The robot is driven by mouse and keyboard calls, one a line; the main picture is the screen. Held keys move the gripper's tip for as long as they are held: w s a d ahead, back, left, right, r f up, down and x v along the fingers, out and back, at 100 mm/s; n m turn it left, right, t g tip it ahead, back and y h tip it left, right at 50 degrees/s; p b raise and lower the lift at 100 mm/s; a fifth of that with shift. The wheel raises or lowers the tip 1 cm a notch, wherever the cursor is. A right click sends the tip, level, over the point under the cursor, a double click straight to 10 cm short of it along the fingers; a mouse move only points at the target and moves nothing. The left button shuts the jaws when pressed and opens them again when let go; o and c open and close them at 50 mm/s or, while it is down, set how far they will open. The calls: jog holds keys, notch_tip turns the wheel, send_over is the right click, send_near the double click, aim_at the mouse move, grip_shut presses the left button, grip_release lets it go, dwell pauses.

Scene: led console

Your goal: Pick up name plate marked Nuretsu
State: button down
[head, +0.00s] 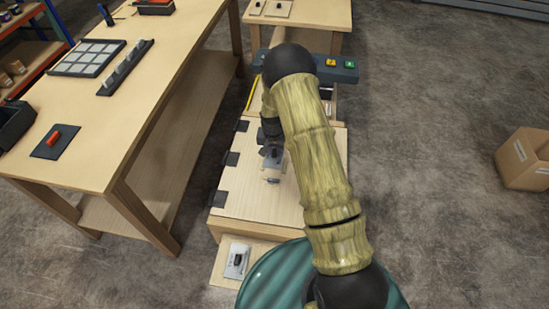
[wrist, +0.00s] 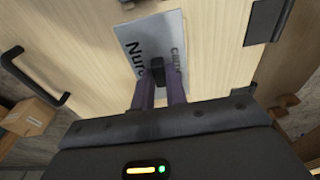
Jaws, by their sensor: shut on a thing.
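A light grey name plate (wrist: 133,32) with dark lettering shows in the wrist view. "Nure" is readable on its left; the middle is hidden by its black knob (wrist: 157,70) and the right-hand letters are unclear. My gripper (wrist: 158,84) has its two purple fingers shut on the knob. The plate is in front of a pale wooden surface (wrist: 90,45); I cannot tell whether it touches it. In the head view my arm partly hides the gripper over the wooden cabinet (head: 245,195).
Another plate with a black knob (head: 237,261) lies on a low board at the front. A long wooden table (head: 100,150) stands left. A control bar with coloured buttons (head: 340,68) is behind my arm. A cardboard box (head: 525,160) sits on the right; floor between is clear.

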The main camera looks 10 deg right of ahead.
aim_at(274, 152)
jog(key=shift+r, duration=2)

**GOAL**
Copy each line from the data above that includes "down".

**ANSWER TO THIS PROBLEM**
The robot is driven by mouse and keyboard calls, one a line; the main picture is the screen. Held keys move the gripper's tip for as long as they are held: w s a d ahead, back, left, right, r f up, down and x v along the fingers, out and back, at 100 mm/s; n m turn it left, right, t g tip it ahead, back and y h tip it left, right at 50 degrees/s; p b raise and lower the lift at 100 mm/s; a fifth of that with shift. The wheel raises or lowers the tip 1 cm a notch, wherever the cursor is. A right click sends the tip, level, over the point under the cursor, a double click straight to 10 cm short of it along the fingers; a mouse move only points at the target and moves nothing. The left button shuts the jaws when pressed and opens them again when let go; o and c open and close them at 50 mm/s or, while it is down, set how far they will open. The calls: jog holds keys, notch_tip turns the wheel, send_over is the right click, send_near the double click, aim_at the mouse move, grip_shut presses the left button, grip_release lets it go, dwell pauses.
State: button down

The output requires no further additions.